The problem with masks is that none of them are perfect. Their crafting process inevitably creates cracks, scratches, and flaws—those aspects of ourselves that we’re told as we’re growing up are “bad” or “wrong.” Eventually, we become ashamed of these parts of ourselves, doing all we can to prevent others, and even ourselves, from seeing them. Further, since we’re convinced that this mask, or persona, is our true identity, we cling to it with all our might, trying to make it presentable and permanent. This is reflected in countless ways, such as in our need to meet social standards, in the expectations we impose on ourselves or that others impose on us, and in the constructs we weave with our minds. But maintaining our persona leaves us exhausted, because no matter what we do or accomplish, it’s never enough. Who we are, it seems, is never enough.
So we might approach this situation from a different perspective: instead of trying to polish our mask until it becomes perfect, we can start looking for the one who’s wearing it. This looking brings us to the realm of contemplative practice, where we dedicate our efforts to observing the self as it is, free from prejudices and preconceived ideas, with what Zen calls “beginner’s mind.”
As we look closer, it becomes increasingly clear that all the elements that make up our mask are in constant flux. Even those as fundamental as our name, gender, nationality, and religion can change—not to mention our roles, professions, opinions, habits, and preferences. Without exception, all these elements are arising and disappearing in a constant flow. Noticing this, something within us begins to see that clinging to our persona, which is impermanent, is actually the root of our suffering.
When we don’t see reality clearly, when we believe ourselves to be something we’re not, this distortion leads us to act in ways that harm us and others. When someone does or says something that threatens our persona—if they say: “You’re such a ____________,” for example—we feel attacked. We take it personally and maybe try to retaliate. But as we begin to see more clearly, we might sense that there must be something beyond our persona, something that was there before the mask was crafted: an original nature, a true self that we are now being pulled to discover.
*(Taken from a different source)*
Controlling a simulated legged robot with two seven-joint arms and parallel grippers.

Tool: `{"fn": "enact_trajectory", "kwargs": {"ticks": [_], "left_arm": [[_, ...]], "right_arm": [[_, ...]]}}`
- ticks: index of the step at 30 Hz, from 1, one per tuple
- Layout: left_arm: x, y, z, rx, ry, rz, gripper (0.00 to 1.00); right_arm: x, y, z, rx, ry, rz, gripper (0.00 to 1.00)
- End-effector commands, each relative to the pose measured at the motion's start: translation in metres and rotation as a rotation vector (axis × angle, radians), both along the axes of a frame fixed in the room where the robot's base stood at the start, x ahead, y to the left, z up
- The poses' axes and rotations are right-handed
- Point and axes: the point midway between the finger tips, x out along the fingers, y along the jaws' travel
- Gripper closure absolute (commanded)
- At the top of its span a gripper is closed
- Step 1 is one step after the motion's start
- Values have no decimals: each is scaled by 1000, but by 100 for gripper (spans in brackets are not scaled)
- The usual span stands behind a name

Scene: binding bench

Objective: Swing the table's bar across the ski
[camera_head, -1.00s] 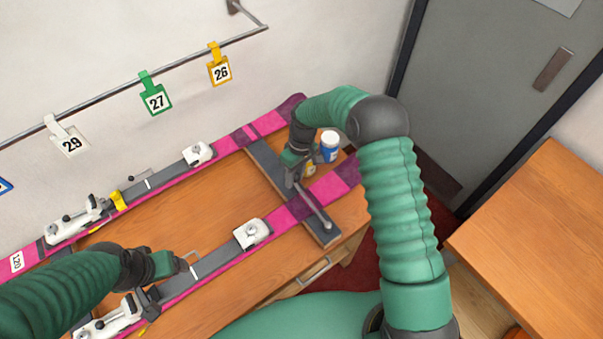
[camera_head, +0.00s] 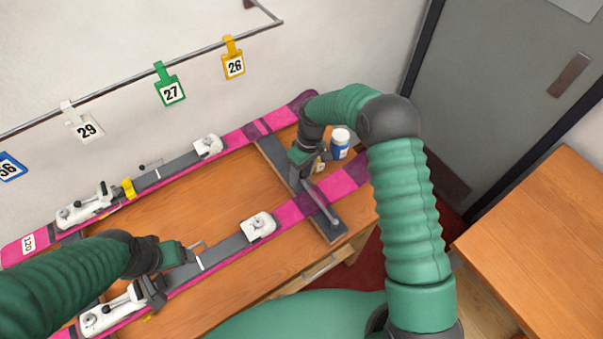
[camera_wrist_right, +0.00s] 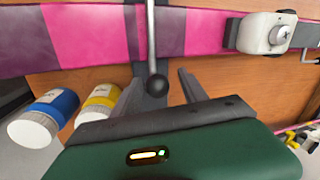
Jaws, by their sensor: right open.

There’s a Zen koan that asks “What is your original face, the one you had before your parents were born?” The problem is that we can’t find this original nature by thinking about it. Since it’s prior to thought, it’s unknowable by it. Therefore, we can only surrender to the unknown and observe. Some practices do this receptively, by encouraging us to simply watch how everything arises and passes. An example of this is what some forms of Zen call shikantaza, which is sitting without a goal, or “just sitting.” Others do it more actively, like some Zen koans that encourage us to find the true nature of the self.
But what if there’s no one behind the mask? As we continue on this path, we might feel fear—which, for some of us, may be mild, and, for others, intense. All our lives we’ve tried to be someone, to be something. What if, in essence, who we are is impossible to pin down? What if behind the mask, there’s only a timeless, genderless, colorless, shapeless emptiness?
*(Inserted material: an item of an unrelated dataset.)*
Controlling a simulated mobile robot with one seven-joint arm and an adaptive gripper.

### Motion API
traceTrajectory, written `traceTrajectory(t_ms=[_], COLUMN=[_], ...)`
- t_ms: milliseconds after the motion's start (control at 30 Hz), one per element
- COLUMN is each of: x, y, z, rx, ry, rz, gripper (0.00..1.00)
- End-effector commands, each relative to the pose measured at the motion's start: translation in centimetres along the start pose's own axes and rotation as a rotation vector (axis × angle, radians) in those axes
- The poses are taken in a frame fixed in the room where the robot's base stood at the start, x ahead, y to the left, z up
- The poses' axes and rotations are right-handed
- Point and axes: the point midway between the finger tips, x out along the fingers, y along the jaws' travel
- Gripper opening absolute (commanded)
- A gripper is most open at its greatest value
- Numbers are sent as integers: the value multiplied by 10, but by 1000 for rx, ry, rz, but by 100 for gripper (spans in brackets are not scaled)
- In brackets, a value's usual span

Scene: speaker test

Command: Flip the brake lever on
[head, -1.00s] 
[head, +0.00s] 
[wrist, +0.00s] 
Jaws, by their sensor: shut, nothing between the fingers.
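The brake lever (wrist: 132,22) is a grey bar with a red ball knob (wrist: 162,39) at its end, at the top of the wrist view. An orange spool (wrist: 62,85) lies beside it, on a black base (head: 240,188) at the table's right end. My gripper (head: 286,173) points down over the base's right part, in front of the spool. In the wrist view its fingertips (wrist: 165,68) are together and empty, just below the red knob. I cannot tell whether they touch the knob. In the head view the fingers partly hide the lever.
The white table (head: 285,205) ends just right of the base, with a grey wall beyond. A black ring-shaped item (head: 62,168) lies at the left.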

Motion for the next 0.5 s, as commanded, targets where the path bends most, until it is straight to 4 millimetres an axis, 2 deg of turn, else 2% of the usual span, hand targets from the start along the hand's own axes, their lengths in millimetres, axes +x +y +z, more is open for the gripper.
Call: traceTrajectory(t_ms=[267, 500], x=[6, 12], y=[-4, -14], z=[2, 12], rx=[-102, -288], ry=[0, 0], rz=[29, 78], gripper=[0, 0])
At that moment, we have no choice but to let the mask dissolve into this emptiness and discover that this is what we truly are.
The fear of being nothing is a gateway to our true identity.
Realizing ourselves as this emptiness is discovering that which permeates and saturates everything. It’s awakening to the very nature of the mind, which is always present, whether we realize it or not. We believed we were the mask, but the moment we see through it, we recognize that we are what’s behind it: awakened consciousness without form, without boundaries, and without time. And although this may seem like the end of the journey, in many ways, it’s only the beginning. Our task now is to live from the realization of this fundamental identity within the masquerade. We understand that our “mask,” or persona, is not our true self but a relative identity, one that was initially put on us by others, but as we grew up became a co-creation. Recognizing this interdependence of the persona allows us to fully be part of a bright, mysterious, and wonderful dance—the dance of life.
Seeing the mask—our persona—as an expression of a deeper truth, we no longer believe in its solidity or permanence. Instead, it becomes a fluid and adaptable identity that arises according to the moment. And those cracks and flaws we once felt ashamed of are now precious opportunities for transformation and growth, allowing us to dance wholeheartedly with others in a deeper expression of wisdom and compassion.